Exercise goal =
Collect each line holding the string "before".

• • • •

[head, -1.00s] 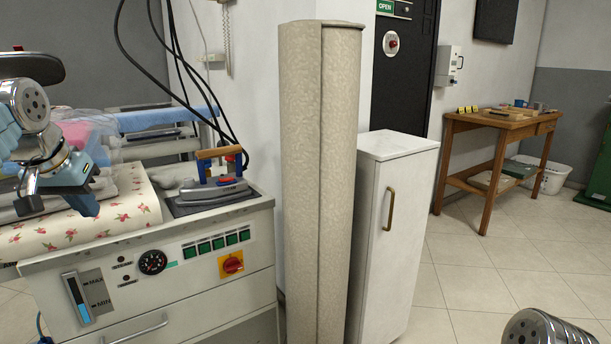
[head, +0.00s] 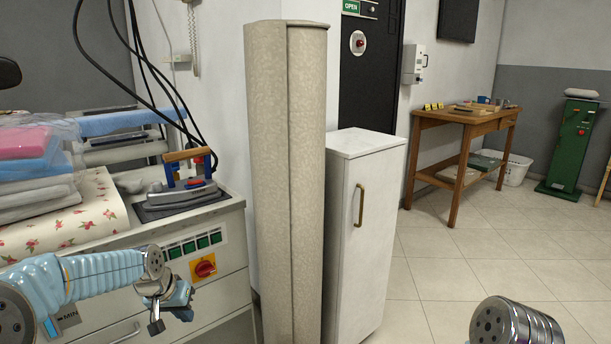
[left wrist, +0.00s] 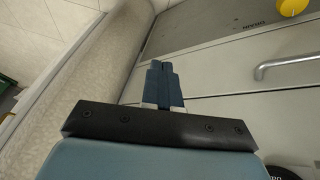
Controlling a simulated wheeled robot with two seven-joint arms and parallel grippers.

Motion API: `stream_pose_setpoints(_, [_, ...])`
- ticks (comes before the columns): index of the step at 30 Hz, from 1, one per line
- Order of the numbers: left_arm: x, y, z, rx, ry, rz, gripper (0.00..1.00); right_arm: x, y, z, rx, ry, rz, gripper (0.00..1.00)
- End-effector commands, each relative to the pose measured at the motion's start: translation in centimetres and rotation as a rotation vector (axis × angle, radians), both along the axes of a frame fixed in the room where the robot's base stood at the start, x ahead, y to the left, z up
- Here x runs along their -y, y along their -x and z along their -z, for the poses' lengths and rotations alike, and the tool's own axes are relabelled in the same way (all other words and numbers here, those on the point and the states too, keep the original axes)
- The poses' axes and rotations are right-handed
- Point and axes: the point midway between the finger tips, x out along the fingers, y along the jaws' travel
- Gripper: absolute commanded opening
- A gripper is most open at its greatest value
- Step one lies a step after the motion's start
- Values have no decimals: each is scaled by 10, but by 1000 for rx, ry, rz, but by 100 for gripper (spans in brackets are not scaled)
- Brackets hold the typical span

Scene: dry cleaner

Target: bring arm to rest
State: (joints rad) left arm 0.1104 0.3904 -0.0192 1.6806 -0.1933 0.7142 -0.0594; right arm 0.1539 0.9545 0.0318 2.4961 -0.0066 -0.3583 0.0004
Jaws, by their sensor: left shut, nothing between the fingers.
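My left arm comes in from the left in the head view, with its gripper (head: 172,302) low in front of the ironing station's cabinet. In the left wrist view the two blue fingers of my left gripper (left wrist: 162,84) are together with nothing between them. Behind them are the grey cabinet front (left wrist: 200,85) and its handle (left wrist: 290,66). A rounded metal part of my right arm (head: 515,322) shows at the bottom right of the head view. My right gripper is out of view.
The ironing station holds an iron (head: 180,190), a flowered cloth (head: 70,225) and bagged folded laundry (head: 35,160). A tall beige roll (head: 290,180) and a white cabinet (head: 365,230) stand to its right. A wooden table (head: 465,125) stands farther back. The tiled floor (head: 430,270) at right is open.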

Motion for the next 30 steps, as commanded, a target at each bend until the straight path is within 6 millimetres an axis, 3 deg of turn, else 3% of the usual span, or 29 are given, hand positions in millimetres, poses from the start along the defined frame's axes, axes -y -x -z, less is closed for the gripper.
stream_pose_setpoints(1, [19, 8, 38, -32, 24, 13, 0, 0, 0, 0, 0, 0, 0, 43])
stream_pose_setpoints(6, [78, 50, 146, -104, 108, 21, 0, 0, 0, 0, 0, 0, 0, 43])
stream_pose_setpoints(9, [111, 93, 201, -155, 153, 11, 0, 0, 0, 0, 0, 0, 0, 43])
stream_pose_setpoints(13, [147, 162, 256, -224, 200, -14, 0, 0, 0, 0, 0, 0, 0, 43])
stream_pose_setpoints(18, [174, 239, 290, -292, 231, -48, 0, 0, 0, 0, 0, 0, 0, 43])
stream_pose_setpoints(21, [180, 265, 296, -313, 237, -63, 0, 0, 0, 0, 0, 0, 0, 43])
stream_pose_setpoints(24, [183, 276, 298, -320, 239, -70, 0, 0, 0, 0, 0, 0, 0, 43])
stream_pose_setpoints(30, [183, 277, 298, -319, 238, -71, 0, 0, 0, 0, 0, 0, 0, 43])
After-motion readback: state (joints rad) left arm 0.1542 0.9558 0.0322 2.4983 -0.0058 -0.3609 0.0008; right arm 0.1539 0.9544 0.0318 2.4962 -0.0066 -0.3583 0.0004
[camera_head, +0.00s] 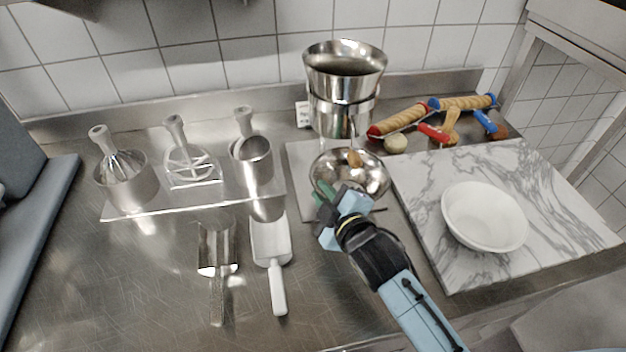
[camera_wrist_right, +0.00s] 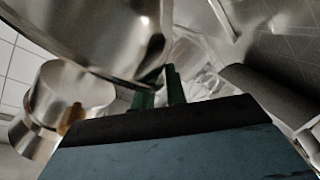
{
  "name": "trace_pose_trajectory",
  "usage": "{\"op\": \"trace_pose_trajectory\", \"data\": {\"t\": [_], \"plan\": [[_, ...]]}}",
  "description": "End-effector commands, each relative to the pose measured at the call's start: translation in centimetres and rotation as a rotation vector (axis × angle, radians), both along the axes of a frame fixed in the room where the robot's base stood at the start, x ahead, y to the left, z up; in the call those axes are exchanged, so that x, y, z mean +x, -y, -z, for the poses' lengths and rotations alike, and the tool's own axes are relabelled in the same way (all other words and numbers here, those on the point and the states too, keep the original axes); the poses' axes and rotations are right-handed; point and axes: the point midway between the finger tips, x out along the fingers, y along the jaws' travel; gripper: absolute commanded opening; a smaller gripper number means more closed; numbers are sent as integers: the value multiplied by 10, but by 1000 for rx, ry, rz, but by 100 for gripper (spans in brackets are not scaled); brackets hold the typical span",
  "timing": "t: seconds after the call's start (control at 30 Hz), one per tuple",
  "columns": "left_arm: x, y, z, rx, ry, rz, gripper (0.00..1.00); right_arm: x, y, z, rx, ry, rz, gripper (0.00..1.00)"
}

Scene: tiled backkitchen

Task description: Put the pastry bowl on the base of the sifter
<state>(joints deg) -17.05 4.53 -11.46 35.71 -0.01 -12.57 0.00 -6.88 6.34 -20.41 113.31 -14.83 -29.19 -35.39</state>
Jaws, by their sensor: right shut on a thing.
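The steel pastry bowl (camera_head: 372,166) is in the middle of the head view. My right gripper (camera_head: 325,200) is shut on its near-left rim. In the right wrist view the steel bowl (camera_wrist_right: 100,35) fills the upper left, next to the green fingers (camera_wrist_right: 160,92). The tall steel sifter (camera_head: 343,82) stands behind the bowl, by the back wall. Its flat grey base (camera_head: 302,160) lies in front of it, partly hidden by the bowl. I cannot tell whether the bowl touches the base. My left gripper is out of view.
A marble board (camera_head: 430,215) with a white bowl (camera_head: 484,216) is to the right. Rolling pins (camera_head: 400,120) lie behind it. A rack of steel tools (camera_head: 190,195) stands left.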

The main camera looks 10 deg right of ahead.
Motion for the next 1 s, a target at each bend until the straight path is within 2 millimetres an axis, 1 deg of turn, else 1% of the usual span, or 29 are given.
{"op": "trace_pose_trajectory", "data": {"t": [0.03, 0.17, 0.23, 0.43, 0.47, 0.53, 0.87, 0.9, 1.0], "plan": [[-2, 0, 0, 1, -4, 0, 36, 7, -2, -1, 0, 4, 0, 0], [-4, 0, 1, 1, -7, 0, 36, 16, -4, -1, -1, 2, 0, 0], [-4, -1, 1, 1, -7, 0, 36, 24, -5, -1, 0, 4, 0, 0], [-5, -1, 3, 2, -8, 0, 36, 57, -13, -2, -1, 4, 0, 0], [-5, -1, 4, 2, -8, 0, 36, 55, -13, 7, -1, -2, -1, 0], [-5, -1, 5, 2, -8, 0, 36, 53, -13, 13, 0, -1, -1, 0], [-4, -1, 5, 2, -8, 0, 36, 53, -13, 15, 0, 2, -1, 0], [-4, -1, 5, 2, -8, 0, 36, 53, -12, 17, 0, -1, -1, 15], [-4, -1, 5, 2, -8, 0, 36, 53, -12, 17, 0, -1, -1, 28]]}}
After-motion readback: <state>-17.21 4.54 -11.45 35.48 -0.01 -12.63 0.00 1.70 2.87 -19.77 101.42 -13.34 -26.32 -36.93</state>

• • • •

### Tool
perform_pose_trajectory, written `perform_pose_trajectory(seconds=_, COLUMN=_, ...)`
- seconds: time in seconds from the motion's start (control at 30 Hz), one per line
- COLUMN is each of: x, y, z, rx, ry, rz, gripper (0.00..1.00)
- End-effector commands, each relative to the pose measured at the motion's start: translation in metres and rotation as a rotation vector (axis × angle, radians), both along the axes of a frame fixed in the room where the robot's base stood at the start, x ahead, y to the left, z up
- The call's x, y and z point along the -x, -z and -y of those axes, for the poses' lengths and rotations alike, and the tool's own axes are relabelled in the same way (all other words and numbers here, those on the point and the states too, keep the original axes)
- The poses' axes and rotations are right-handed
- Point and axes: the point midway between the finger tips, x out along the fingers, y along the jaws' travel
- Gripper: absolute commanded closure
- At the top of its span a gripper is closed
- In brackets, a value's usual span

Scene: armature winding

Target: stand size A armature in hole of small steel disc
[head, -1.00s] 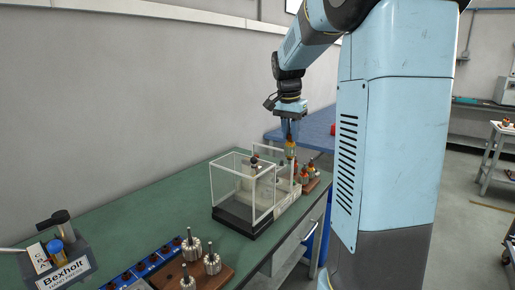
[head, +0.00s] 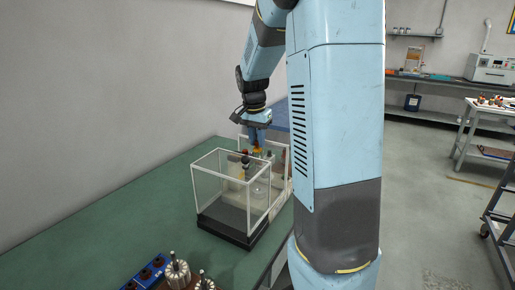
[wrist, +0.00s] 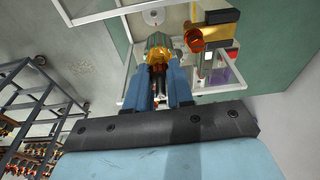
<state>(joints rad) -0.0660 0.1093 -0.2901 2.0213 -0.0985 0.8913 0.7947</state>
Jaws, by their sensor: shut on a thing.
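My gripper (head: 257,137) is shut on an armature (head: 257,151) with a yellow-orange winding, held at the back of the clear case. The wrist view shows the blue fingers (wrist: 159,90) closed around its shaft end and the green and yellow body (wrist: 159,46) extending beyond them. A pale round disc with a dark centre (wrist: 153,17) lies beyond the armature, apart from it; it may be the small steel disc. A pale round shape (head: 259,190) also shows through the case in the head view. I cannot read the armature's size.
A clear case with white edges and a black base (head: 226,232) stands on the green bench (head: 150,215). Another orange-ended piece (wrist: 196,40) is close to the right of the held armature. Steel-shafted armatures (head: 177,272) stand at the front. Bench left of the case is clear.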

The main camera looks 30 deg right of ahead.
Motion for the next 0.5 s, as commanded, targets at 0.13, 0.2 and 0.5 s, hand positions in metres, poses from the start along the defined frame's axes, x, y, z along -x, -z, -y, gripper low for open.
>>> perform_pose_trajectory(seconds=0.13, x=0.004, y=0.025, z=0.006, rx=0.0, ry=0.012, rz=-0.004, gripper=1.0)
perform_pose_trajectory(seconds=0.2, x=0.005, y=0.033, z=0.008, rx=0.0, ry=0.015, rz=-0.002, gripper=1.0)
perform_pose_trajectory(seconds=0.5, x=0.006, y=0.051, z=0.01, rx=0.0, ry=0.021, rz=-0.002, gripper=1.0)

• • • •

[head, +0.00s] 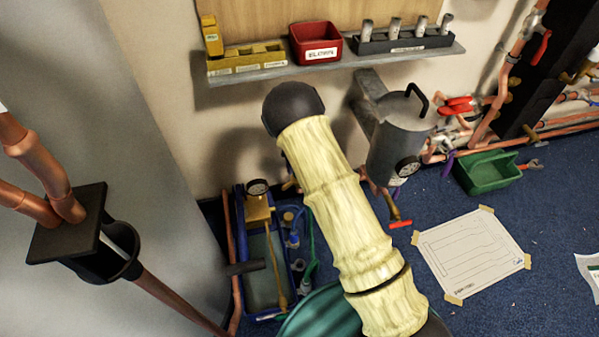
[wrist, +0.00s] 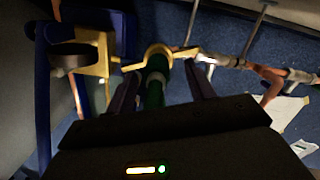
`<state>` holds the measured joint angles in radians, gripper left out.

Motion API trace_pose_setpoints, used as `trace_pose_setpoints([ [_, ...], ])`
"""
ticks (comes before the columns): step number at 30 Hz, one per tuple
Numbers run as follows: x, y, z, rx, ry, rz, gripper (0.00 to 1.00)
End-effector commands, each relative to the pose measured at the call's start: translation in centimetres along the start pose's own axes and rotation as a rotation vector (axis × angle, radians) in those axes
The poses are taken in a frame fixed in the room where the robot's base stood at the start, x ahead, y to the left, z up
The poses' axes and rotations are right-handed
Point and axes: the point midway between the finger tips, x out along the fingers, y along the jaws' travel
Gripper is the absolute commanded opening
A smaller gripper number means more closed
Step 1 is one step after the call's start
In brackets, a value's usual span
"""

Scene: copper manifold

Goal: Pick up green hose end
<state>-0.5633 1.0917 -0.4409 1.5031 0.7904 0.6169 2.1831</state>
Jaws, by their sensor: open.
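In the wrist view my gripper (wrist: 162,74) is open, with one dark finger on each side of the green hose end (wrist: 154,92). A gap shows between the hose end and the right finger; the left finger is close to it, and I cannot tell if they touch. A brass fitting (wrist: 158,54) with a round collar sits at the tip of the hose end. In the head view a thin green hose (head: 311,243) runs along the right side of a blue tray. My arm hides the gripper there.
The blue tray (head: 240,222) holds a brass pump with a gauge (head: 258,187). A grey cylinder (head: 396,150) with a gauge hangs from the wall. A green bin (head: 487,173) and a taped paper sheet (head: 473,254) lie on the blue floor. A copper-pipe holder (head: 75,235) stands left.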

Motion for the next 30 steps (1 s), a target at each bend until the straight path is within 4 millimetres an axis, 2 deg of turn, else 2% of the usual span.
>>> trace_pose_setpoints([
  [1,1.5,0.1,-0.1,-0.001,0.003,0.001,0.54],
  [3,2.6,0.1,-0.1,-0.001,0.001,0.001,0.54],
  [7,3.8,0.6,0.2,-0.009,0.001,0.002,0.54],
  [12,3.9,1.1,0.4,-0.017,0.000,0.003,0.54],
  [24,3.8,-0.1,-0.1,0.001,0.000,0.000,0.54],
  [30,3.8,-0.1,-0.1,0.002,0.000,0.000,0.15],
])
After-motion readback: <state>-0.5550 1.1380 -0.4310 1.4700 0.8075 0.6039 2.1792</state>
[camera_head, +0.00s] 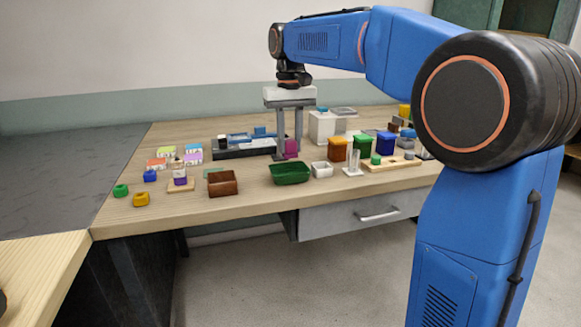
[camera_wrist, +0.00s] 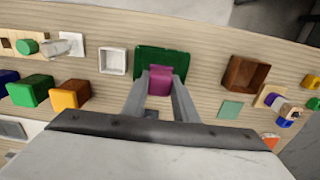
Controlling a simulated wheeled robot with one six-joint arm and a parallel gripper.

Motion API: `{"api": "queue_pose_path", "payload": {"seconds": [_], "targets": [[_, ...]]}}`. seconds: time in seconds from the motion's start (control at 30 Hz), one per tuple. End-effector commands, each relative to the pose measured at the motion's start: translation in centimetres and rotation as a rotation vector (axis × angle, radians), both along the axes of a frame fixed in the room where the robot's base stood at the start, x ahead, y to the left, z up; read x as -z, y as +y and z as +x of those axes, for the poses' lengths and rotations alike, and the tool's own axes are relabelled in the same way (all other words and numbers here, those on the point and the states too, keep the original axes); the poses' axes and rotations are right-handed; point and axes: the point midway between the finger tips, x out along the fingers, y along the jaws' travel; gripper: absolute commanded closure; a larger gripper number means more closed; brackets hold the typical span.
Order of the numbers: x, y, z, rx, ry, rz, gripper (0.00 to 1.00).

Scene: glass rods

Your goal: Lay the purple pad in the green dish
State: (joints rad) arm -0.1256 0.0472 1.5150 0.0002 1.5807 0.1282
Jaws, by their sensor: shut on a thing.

• • • •

Written response =
- ticks (comes before the columns): index of the step at 30 Hz, from 1, one per line
ticks (comes before the columns): step number at 30 Hz, one per tuple

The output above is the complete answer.